Red herring: “You’re always on your phone when we’re together.”
That might be a separate concern, but it does not answer the complaint about canceled plans.
A quick checklist for spotting red herrings
Use this checklist when a discussion starts to feel slippery:
- Did the reply address the original claim?
- Did the speaker introduce a new topic instead?
- Is the new topic relevant, or merely emotionally distracting?
- Has the discussion shifted away from the evidence or question at hand?
- Are multiple side issues being used to avoid a direct answer?
If you answer “yes” to the first question, you may be dealing with a valid response. If you answer “no” to most of the others, the argument is probably being pulled off course by a red herring.
Why this fallacy matters
Red herrings do more than waste time. They interfere with decision-making. When a group cannot keep track of the original issue, it becomes harder to evaluate evidence, assign responsibility, or reach a conclusion. In public debate, that can mean bad policy. In business, it can mean bad decisions. In relationships, it can mean unresolved conflict.
That is why learning how to spot the red herring fallacy in arguments is useful beyond debate club or philosophy class. It helps you protect a conversation from drift and keep people focused on what actually needs to be answered.
If you want to compare this fallacy with others that involve irrelevance or distraction, the definitions and examples at Logically Fallacious are a helpful reference.

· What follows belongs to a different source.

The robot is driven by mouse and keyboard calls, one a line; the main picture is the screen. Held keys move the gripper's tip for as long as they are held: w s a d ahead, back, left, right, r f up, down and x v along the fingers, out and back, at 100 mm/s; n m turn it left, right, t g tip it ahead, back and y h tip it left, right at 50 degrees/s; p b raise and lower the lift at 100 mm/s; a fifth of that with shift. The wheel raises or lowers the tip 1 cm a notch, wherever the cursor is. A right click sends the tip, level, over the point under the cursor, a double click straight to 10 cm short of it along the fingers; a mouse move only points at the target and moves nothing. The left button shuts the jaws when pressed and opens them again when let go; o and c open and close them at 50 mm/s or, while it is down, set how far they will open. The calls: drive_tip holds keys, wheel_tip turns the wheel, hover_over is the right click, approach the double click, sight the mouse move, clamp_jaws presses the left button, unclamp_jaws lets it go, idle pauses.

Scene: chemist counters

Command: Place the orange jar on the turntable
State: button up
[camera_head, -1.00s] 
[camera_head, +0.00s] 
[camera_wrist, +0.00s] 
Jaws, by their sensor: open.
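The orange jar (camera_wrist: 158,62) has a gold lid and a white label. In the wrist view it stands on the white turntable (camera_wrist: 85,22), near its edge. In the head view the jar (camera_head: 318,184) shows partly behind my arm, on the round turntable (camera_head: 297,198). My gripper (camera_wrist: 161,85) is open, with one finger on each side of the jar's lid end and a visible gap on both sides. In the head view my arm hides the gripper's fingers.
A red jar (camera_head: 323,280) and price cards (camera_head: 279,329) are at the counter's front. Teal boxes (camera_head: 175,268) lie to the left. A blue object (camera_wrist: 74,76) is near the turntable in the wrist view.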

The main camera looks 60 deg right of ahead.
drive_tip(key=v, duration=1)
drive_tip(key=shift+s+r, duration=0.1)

It is often easier to identify a red herring when you can contrast it with straw man, false dilemma, or appeal to emotion.
Conclusion
To spot the red herring fallacy in arguments, look for a response that sidesteps the original issue and replaces it with a distracting side topic. The distraction may sound important, but if it does not answer the question at hand, it is not a real rebuttal. The best response is usually to calmly restate the issue, separate the topics, and ask for a direct answer.
The more you practice this, the easier it becomes to keep discussions focused. And once you can identify a red herring quickly, you are much less likely to let a debate wander off into the weeds.